McDonough Steps Down from PCAOB

William J. McDonough, chairman of the Public Company Accounting Oversight Board, announced that he will resign on Nov. 30 or when his successor is put in place, whichever occurs sooner.

In a statement, McDonough, 71, said that his health is fine and he does not intend on retiring. "I have a wide range of interests in corporate governance, finance and international affairs, and will explore one or a variety of activities in those fields," McDonough said.

McDonough had taken over the helm of the regulatory body in June 2003 and led the agency's staff of almost 400 through much of its work overseeing implementation of the Sarbanes-Oxley Act.
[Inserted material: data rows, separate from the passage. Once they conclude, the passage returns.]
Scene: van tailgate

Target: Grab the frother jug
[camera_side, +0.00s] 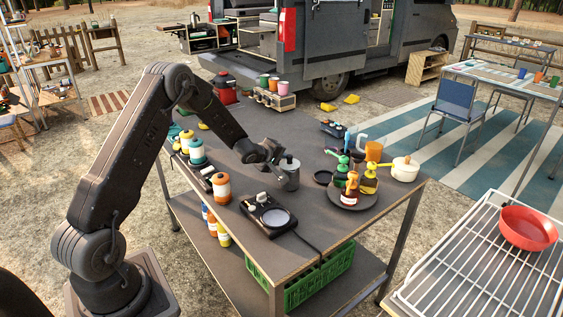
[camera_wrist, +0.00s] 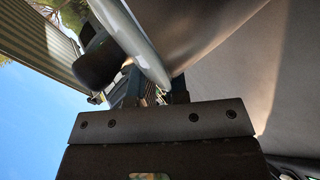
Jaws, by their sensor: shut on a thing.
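The frother jug (camera_side: 290,174) is a dark grey metal pot with a knob on top, near the middle of the table (camera_side: 330,222). My gripper (camera_side: 276,160) is at its left side, shut on it. The jug looks upright; I cannot tell whether its base touches the table. In the wrist view, the jug's grey body (camera_wrist: 215,30) fills the top right, with a pale rim and a dark knob (camera_wrist: 98,62) beside it. My gripper's fingers (camera_wrist: 152,88) reach to the jug, and their tips are partly hidden.
A black burner or scale (camera_side: 268,215) lies in front of the jug. A round tray (camera_side: 350,201) with bottles is to the right, by a white pot (camera_side: 405,170) and an orange cup (camera_side: 374,151). Several canisters (camera_side: 221,188) line the left edge.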

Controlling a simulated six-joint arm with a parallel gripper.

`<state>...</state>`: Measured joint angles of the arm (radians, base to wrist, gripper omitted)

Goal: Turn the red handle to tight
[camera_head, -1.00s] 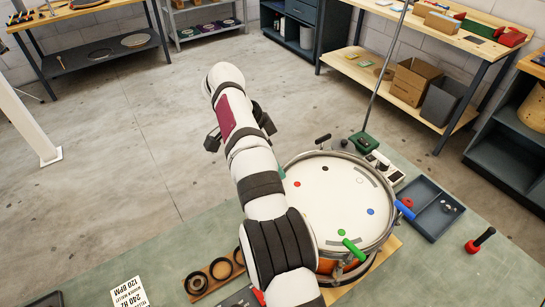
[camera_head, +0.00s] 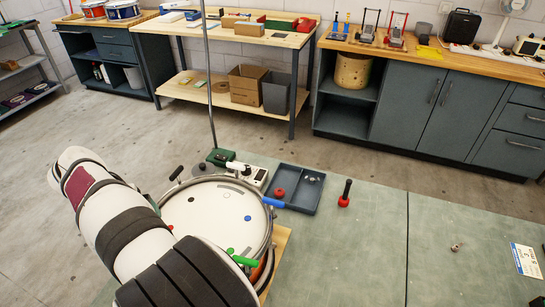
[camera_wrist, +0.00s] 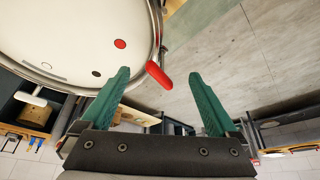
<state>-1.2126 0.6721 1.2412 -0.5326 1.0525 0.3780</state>
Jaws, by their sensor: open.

The five-member Securities and Exchange Commission will appoint his successor.

Calling the PCAOB a "vibrant institution," McDonough said in his statement, "The supervisory process that we have adopted is working well, implemented by the adoption of auditing standards that make sense and an inspection process that helps auditors realize they must improve their practices to win back the support of the public. The firms know that public confidence is won most quickly and effectively through their own efforts, helped and prodded when necessary by the PCAOB."

A former banker, McDonough was serving as president of the New York Federal Reserve Bank when SEC Chairman William Donaldson named him to take over from acting chairman Charles Niemeier. Niemeier had assumed the job following the resignation of inaugural chairman William Webster, who stepped down after a month in the newly created position, when it was disclosed he headed the audit committee of a tech company under investigation for accounting irregularities.

McDonough spent over two decades with First Chicago Corp. and the First National Bank of Chicago before joining the New York Fed in January 1992 as executive vice president, heading the bank's markets group. He was named president 18 months later, and served as the vice chairman and a permanent voting member of the Federal Open Market Committee, the group responsible for formulating the nation's monetary policy.McDonough said that he would continue to serve as chairman of the Investments Committee of the United Nations Joint Staff Pension Fund, the Review Group on the Organization of Financial Sector and Capital Markets at the International Monetary Fund, and as a board member of the New York Philharmonic.